Aim of the exercise: Tally the lines containing the word "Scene", and report the tally alone.

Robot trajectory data
-----

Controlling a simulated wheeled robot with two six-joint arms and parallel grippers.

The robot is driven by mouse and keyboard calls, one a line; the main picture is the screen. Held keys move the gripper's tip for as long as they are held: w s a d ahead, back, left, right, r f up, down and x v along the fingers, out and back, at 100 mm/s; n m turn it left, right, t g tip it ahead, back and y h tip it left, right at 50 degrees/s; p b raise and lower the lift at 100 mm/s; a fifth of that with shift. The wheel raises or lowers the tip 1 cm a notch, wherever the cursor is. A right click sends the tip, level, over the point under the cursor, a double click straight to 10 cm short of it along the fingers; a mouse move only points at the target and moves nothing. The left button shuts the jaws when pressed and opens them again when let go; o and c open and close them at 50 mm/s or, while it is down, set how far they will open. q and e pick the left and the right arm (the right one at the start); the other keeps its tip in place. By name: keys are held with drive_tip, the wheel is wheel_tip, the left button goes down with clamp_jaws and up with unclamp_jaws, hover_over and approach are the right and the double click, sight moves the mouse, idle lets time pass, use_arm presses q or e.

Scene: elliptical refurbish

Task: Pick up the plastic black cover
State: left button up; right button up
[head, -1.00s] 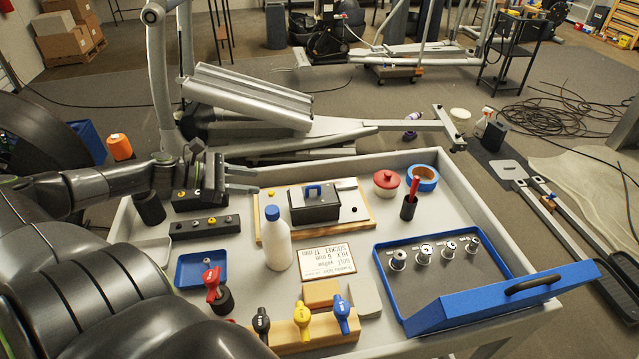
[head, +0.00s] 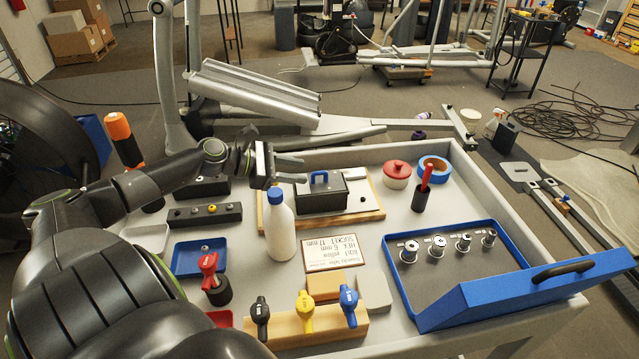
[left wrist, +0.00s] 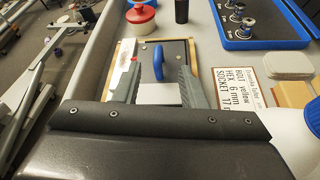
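The black plastic cover (head: 322,200) is a box-like lid with a blue handle (head: 319,178) on top. It sits on a wooden-edged board (head: 371,203) in the tray of the cart. My left gripper (head: 304,168) is open and empty, above and just left of the cover, its fingers pointing toward the handle. In the left wrist view the blue handle (left wrist: 158,63) shows between and beyond the two grey fingers (left wrist: 155,75). Part of the cover is hidden behind the fingers there. My right gripper is not in view.
A white bottle with a blue cap (head: 280,228) stands close in front of the left gripper. A red-lidded pot (head: 397,175), blue tape roll (head: 434,169) and red-handled tool in a black cup (head: 422,190) are right of the board. A blue socket tray (head: 470,262) lies farther right.

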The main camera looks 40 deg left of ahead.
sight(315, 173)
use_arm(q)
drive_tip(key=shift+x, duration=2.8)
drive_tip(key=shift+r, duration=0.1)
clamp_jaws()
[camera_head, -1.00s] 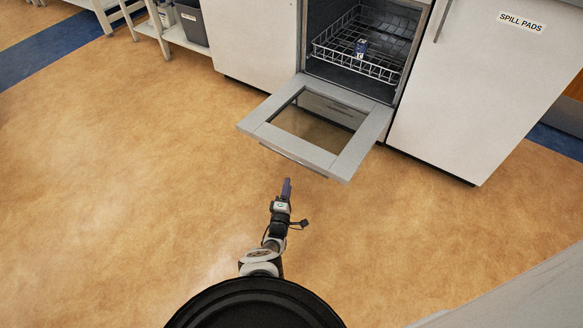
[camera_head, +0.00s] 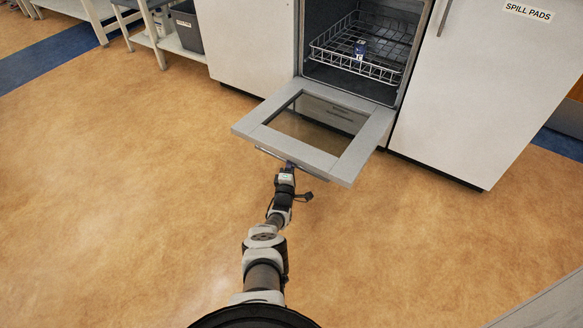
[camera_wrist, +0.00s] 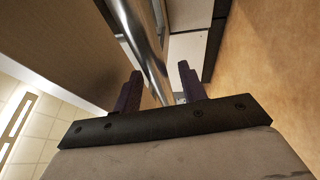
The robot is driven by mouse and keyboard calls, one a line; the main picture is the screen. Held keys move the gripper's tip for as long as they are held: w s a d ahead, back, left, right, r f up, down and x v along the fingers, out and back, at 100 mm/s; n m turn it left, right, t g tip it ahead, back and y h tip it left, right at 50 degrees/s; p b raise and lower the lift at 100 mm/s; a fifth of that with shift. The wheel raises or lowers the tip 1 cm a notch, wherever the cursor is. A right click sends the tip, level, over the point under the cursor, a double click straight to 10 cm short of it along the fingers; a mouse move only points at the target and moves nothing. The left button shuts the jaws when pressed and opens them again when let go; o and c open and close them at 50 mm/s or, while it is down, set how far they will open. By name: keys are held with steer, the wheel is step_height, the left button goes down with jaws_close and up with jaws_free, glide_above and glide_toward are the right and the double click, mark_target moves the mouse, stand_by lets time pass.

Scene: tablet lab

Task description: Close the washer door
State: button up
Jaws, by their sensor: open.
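The washer door (camera_head: 255,135) is folded down, lying roughly flat in front of the open washer (camera_head: 345,75). It has a grey frame around a glass window, and a bar handle (camera_head: 268,153) along its front edge. My gripper (camera_head: 289,164) is at that front edge, its fingertips partly hidden under the door. In the wrist view, my gripper (camera_wrist: 160,70) is open, with one dark finger on each side of the silver handle bar (camera_wrist: 146,45). I cannot tell whether either finger touches the bar.
White cabinets stand on both sides, the right one labelled "SPILL PADS" (camera_head: 528,12). A shelf with a grey bin (camera_head: 188,28) is at the upper left. The floor (camera_head: 120,190) left of the door is clear.

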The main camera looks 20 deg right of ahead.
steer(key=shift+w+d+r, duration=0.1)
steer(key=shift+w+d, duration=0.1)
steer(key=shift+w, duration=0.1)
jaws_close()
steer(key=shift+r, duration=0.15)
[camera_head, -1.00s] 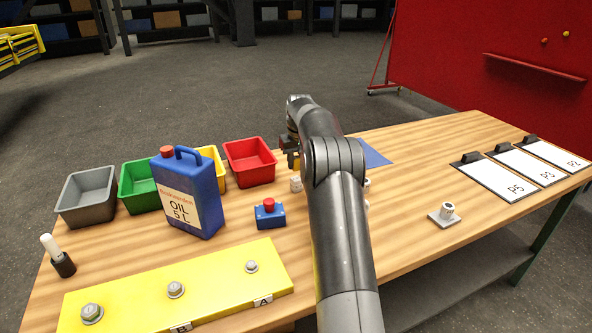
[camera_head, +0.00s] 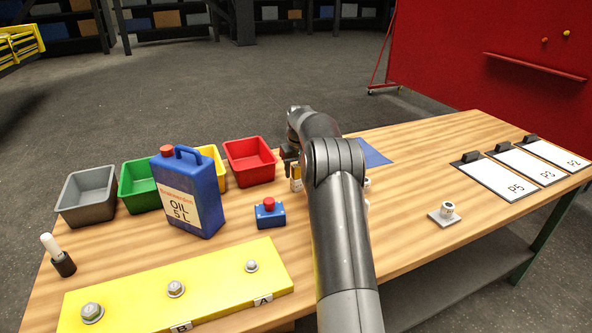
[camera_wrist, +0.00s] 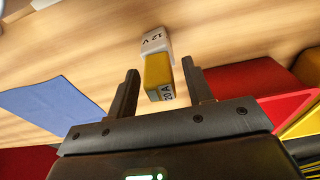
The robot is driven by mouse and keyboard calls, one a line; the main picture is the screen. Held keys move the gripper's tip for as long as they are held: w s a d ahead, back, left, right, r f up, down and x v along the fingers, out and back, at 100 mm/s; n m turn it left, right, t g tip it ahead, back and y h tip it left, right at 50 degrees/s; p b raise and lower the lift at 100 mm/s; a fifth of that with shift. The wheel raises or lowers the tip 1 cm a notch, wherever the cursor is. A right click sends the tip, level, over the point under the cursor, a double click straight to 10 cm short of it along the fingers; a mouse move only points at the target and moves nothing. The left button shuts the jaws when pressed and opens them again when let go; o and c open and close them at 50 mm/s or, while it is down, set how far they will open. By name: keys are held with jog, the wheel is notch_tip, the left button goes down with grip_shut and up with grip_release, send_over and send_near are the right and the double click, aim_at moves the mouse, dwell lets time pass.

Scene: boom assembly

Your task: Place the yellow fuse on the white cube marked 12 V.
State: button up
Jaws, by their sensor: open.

-----

Response to this task: 3